Traditional Southern literature emphasized:
a unifying history of the region not only geographically but culturally, with an emphasis on "local color"
the significance of family in the South's culture,
a sense of community in one's personal and social life, and the individual's role within that community
justice
Southern Women Writers
Traditional Southern literature emphasized:
the significant role of religion and adherence to the tenets of Christianity
a strong sense of place, which includes local dialects
the positive and negative impacts of religion, racial tensions, social class
Some suggest that "Southern" authors write in their individual way due to the impact of the strict cultural decorum in the South and the need to break away from it.
The "Lost Cause"
The Lost Cause of the Confederacy is an American pseudo-historical, negationist ideology that advocates the belief that the cause of the Confederate States during the American Civil War was heroic, just, and not centered on slavery.
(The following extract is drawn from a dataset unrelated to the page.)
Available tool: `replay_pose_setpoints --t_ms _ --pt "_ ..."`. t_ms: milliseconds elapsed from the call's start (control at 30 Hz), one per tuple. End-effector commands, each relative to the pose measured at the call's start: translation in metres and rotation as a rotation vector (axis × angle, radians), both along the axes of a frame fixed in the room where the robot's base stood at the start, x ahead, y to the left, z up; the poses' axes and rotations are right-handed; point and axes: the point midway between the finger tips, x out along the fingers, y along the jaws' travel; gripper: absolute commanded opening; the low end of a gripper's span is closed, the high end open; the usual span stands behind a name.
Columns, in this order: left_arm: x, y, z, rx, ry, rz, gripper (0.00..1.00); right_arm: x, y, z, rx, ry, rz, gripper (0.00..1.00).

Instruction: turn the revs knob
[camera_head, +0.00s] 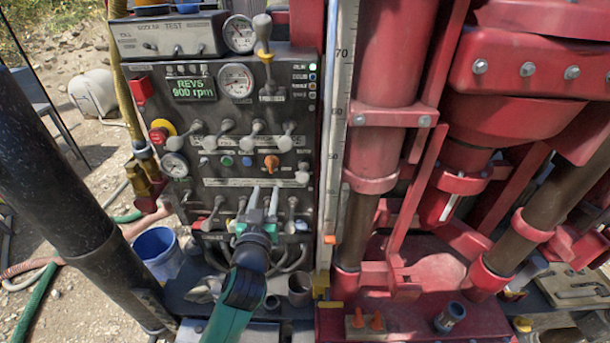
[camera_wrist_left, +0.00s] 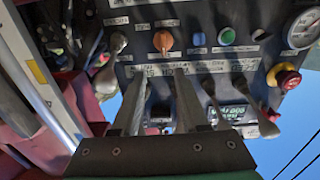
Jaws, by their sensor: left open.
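An orange knob (camera_head: 271,163) sits on the dark control panel, right of a small blue and a green button. It also shows in the left wrist view (camera_wrist_left: 163,40), above my fingers. I cannot read its label. The revs display (camera_head: 194,88) at the panel's upper left reads 900 rpm in green. My left gripper (camera_head: 264,192) is open and empty, its fingers pointing up at the panel below the orange knob. In the left wrist view the two fingers (camera_wrist_left: 159,78) stand apart, with the knob beyond their tips and not between them. My right gripper is not in view.
Several levers (camera_head: 229,127) stick out above the knob, and more sit at the lower panel beside my gripper. A red stop button (camera_head: 159,135) is at the left edge. The red rig mast (camera_head: 390,60) stands to the right. A blue bucket (camera_head: 157,250) is on the ground at left.

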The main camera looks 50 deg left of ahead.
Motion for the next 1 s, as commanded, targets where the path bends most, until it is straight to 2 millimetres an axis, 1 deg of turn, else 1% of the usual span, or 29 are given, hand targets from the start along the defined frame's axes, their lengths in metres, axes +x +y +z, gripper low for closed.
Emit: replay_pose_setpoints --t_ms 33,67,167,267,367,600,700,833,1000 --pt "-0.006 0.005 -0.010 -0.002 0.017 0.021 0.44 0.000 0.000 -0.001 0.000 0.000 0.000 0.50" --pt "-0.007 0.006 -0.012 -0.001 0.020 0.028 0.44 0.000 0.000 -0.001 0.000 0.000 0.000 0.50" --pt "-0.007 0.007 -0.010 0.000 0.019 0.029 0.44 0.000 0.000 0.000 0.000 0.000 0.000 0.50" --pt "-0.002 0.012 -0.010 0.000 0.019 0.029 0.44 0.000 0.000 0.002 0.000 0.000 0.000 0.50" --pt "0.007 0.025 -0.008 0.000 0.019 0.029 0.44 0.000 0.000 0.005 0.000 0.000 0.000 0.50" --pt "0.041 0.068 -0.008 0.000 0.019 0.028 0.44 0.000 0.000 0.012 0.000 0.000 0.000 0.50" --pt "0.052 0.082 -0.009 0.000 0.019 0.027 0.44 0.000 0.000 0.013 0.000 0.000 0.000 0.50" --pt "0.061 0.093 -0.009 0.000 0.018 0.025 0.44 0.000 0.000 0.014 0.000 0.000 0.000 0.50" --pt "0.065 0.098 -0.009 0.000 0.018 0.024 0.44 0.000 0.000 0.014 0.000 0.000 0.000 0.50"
It is a myth.
But, according to this ideology, slavery brought economic prosperity, the enslaved people were happy or even grateful, and slavery was not only moral but beneficial. Such beliefs were of course designed to perpetuate racism and racist power structures in the American South.
It also emphasized the supposed chivalric virtues of the antebellum South and views the war as a struggle primarily waged to save the so-called Southern way of life and to protect "states' rights," especially the right to secede from the Union when faced with "overwhelming Northern aggression." It simultaneously minimizes or completely denies the central role of slavery and white supremacy in the build-up to, and outbreak of, the war.
"The Lost Cause"
Proponents of the Lost Cause movement also condemned the Reconstruction era which followed the Civil War, claiming that it was a deliberate strategy by Northern politicians and speculators to exploit the South economically and to gain political power.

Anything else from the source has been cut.